--- PROBLEM TO SOLVE ---
Output an exact reproduction of the data.

(Robot episode rows)
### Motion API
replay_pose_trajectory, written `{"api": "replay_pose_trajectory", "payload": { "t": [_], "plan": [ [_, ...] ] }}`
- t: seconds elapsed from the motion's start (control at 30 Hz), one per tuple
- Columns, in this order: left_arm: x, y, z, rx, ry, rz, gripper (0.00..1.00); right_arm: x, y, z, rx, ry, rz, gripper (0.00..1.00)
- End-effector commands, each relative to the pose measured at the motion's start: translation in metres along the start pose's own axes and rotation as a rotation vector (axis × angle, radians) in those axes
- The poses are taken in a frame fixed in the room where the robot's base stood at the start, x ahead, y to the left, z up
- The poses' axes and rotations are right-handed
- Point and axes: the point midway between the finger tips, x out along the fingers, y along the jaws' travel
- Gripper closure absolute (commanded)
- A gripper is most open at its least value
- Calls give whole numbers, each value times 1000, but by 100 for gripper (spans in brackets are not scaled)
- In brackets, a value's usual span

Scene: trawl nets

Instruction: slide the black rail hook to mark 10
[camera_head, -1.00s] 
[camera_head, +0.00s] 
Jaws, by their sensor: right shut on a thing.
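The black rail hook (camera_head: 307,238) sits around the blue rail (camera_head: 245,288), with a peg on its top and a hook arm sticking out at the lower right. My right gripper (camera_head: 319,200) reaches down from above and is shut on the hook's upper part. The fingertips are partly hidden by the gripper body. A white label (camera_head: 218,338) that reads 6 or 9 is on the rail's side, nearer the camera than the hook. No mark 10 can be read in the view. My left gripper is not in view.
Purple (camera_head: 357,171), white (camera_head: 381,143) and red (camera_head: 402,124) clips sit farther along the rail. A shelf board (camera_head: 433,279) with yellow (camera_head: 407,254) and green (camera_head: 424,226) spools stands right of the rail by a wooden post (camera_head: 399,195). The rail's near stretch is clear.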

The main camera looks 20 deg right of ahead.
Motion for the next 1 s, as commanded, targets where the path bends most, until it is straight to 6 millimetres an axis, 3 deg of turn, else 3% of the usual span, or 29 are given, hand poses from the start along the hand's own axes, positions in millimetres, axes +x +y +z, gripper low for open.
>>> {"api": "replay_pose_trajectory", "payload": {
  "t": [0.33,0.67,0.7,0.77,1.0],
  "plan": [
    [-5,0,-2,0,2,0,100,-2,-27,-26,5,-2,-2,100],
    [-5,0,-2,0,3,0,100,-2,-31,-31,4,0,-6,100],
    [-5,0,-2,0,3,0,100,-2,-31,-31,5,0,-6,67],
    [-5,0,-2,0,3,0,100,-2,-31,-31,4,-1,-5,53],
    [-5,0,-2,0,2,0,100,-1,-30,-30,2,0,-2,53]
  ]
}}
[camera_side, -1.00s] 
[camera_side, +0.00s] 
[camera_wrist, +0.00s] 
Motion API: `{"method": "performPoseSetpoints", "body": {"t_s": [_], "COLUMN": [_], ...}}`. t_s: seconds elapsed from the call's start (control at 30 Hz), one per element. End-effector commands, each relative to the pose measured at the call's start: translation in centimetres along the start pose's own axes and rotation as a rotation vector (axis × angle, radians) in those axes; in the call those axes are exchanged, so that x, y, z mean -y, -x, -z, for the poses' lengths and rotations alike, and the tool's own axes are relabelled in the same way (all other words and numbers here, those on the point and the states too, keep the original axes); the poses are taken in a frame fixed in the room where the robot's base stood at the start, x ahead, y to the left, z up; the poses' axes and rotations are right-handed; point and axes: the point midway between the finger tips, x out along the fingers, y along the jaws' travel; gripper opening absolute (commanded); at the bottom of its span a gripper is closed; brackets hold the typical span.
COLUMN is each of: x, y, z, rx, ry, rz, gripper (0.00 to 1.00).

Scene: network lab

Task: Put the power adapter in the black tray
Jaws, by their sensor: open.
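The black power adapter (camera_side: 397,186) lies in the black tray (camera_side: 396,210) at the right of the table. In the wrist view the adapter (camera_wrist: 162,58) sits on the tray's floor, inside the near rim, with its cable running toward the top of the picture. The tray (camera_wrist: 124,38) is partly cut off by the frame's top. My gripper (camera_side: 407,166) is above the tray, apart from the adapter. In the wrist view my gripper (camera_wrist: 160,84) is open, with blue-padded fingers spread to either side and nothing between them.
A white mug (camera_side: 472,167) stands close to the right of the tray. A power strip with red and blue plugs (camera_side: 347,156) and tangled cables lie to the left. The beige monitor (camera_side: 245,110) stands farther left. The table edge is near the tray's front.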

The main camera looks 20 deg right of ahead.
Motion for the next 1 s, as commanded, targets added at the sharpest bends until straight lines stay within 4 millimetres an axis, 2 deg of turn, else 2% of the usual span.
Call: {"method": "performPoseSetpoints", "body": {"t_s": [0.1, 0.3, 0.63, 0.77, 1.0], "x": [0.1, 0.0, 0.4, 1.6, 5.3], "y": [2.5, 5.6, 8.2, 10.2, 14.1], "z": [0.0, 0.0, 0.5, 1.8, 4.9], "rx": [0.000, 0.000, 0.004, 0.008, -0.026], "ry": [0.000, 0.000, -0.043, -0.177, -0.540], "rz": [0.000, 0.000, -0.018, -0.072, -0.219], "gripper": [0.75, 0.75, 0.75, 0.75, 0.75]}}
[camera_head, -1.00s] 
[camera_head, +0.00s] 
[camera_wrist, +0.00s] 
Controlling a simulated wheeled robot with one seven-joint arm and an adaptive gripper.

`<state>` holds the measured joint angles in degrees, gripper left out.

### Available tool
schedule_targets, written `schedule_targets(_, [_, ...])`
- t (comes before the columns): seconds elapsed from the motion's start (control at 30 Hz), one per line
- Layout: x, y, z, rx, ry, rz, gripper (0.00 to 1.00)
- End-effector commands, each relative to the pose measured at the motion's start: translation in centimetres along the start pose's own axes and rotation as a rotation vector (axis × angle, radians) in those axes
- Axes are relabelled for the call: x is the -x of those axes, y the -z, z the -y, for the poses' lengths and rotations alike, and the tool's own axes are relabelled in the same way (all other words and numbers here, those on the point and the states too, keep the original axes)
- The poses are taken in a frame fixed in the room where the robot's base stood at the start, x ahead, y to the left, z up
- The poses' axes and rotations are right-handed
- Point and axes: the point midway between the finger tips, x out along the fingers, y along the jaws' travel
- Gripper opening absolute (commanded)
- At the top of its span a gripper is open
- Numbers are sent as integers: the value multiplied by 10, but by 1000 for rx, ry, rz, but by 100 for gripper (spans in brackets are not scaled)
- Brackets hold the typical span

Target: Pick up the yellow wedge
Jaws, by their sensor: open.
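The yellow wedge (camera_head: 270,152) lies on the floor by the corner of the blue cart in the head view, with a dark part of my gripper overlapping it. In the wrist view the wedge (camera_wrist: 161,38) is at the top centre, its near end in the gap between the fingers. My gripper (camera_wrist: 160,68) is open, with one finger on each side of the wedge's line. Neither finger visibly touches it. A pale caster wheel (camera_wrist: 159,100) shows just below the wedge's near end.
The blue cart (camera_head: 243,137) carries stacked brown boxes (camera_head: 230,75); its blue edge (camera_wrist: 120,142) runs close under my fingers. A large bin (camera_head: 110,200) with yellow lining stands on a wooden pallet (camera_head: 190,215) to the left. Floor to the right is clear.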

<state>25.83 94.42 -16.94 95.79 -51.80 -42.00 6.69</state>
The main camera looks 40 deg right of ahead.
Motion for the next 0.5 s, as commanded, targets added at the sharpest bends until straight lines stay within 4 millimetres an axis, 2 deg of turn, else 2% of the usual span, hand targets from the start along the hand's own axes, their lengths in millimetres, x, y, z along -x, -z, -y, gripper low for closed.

--- OUTPUT BELOW ---
### Motion API
replay_pose_trajectory, written `{"api": "replay_pose_trajectory", "payload": { "t": [_], "plan": [ [_, ...] ] }}`
- t: seconds elapsed from the motion's start (control at 30 Hz), one per tuple
- Columns, in this order: left_arm: x, y, z, rx, ry, rz, gripper (0.00..1.00); right_arm: x, y, z, rx, ry, rz, gripper (0.00..1.00)
- End-effector commands, each relative to the pose measured at the motion's start: translation in metres along the start pose's own axes and rotation as a rotation vector (axis × angle, radians) in those axes
- The poses are taken in a frame fixed in the room where the robot's base stood at the start, x ahead, y to the left, z up
- The poses' axes and rotations are right-handed
- Point and axes: the point midway between the finger tips, x out along the fingers, y along the jaws' travel
- Gripper closure absolute (commanded)
- A gripper is most open at its least value
- Calls give whole numbers, each value times 1000, but by 100 for gripper (spans in brackets are not scaled)
- In brackets, a value's usual span

Scene: trawl nets

Instruction: slide the black rail hook to mark 10
[camera_head, -1.00s] 
[camera_head, +0.00s] 
Jaws, by their sensor: right shut on a thing.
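The black rail hook (camera_head: 307,238) sits around the blue rail (camera_head: 245,288), with a peg on its top and a hook arm sticking out at the lower right. My right gripper (camera_head: 319,200) reaches down from above and is shut on the hook's upper part. The fingertips are partly hidden by the gripper body. A white label (camera_head: 218,338) that reads 6 or 9 is on the rail's side, nearer the camera than the hook. No mark 10 can be read in the view. My left gripper is not in view.
Purple (camera_head: 357,171), white (camera_head: 381,143) and red (camera_head: 402,124) clips sit farther along the rail. A shelf board (camera_head: 433,279) with yellow (camera_head: 407,254) and green (camera_head: 424,226) spools stands right of the rail by a wooden post (camera_head: 399,195). The rail's near stretch is clear.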

The main camera looks 20 deg right of ahead.
Motion for the next 1 s, as commanded, targets where the path bends most, until it is straight to 6 millimetres an axis, 3 deg of turn, else 3% of the usual span, or 29 are given, hand poses from the start along the hand's own axes, positions in millimetres, axes +x +y +z, gripper low for open.
>>> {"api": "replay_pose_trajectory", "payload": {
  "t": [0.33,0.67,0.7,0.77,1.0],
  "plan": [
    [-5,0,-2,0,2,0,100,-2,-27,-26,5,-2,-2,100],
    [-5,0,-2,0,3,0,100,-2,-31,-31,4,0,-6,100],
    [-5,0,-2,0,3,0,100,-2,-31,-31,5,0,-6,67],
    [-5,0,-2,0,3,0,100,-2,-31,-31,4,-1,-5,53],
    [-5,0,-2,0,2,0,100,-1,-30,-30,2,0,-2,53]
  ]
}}
[camera_side, -1.00s] 
[camera_side, +0.00s] 
[camera_wrist, +0.00s] 
Motion API: `{"method": "performPoseSetpoints", "body": {"t_s": [_], "COLUMN": [_], ...}}`. t_s: seconds elapsed from the call's start (control at 30 Hz), one per element. End-effector commands, each relative to the pose measured at the call's start: translation in centimetres along the start pose's own axes and rotation as a rotation vector (axis × angle, radians) in those axes; in the call those axes are exchanged, so that x, y, z mean -y, -x, -z, for the poses' lengths and rotations alike, and the tool's own axes are relabelled in the same way (all other words and numbers here, those on the point and the states too, keep the original axes); the poses are taken in a frame fixed in the room where the robot's base stood at the start, x ahead, y to the left, z up; the poses' axes and rotations are right-handed; point and axes: the point midway between the finger tips, x out along the fingers, y along the jaws' travel; gripper opening absolute (commanded); at the bottom of its span a gripper is closed; brackets hold the typical span.
COLUMN is each of: x, y, z, rx, ry, rz, gripper (0.00 to 1.00).

Scene: network lab

Task: Put the power adapter in the black tray
Jaws, by their sensor: open.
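The black power adapter (camera_side: 397,186) lies in the black tray (camera_side: 396,210) at the right of the table. In the wrist view the adapter (camera_wrist: 162,58) sits on the tray's floor, inside the near rim, with its cable running toward the top of the picture. The tray (camera_wrist: 124,38) is partly cut off by the frame's top. My gripper (camera_side: 407,166) is above the tray, apart from the adapter. In the wrist view my gripper (camera_wrist: 160,84) is open, with blue-padded fingers spread to either side and nothing between them.
A white mug (camera_side: 472,167) stands close to the right of the tray. A power strip with red and blue plugs (camera_side: 347,156) and tangled cables lie to the left. The beige monitor (camera_side: 245,110) stands farther left. The table edge is near the tray's front.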

The main camera looks 20 deg right of ahead.
Motion for the next 1 s, as commanded, targets added at the sharpest bends until straight lines stay within 4 millimetres an axis, 2 deg of turn, else 2% of the usual span.
Call: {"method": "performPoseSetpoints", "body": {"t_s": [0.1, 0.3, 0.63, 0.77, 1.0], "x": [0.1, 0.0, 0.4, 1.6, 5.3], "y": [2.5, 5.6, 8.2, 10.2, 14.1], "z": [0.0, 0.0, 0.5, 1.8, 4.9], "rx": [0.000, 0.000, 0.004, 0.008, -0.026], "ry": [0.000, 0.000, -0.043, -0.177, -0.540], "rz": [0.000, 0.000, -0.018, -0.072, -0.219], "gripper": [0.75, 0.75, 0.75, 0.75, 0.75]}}
[camera_head, -1.00s] 
[camera_head, +0.00s] 
[camera_wrist, +0.00s] 
Controlling a simulated wheeled robot with one seven-joint arm and an adaptive gripper.

`<state>` holds the measured joint angles in degrees, gripper left out.

### Available tool
schedule_targets, written `schedule_targets(_, [_, ...])`
- t (comes before the columns): seconds elapsed from the motion's start (control at 30 Hz), one per line
- Layout: x, y, z, rx, ry, rz, gripper (0.00 to 1.00)
- End-effector commands, each relative to the pose measured at the motion's start: translation in centimetres along the start pose's own axes and rotation as a rotation vector (axis × angle, radians) in those axes
- Axes are relabelled for the call: x is the -x of those axes, y the -z, z the -y, for the poses' lengths and rotations alike, and the tool's own axes are relabelled in the same way (all other words and numbers here, those on the point and the states too, keep the original axes)
- The poses are taken in a frame fixed in the room where the robot's base stood at the start, x ahead, y to the left, z up
- The poses' axes and rotations are right-handed
- Point and axes: the point midway between the finger tips, x out along the fingers, y along the jaws' travel
- Gripper opening absolute (commanded)
- At the top of its span a gripper is open
- Numbers are sent as integers: the value multiplied by 10, but by 1000 for rx, ry, rz, but by 100 for gripper (spans in brackets are not scaled)
- Brackets hold the typical span

Target: Pick up the yellow wedge
Jaws, by their sensor: open.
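The yellow wedge (camera_head: 270,152) lies on the floor by the corner of the blue cart in the head view, with a dark part of my gripper overlapping it. In the wrist view the wedge (camera_wrist: 161,38) is at the top centre, its near end in the gap between the fingers. My gripper (camera_wrist: 160,68) is open, with one finger on each side of the wedge's line. Neither finger visibly touches it. A pale caster wheel (camera_wrist: 159,100) shows just below the wedge's near end.
The blue cart (camera_head: 243,137) carries stacked brown boxes (camera_head: 230,75); its blue edge (camera_wrist: 120,142) runs close under my fingers. A large bin (camera_head: 110,200) with yellow lining stands on a wooden pallet (camera_head: 190,215) to the left. Floor to the right is clear.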

<state>25.83 94.42 -16.94 95.79 -51.80 -42.00 6.69</state>
The main camera looks 40 deg right of ahead.
Motion for the next 0.5 s, as commanded, targets added at the sharpest bends until straight lines stay within 4 millimetres an axis, 2 deg of turn, else 2% of the usual span, hand targets from the start along the hand's own axes, their lengths in millimetres, x, y, z along -x, -z, -y, gripper low for closed.

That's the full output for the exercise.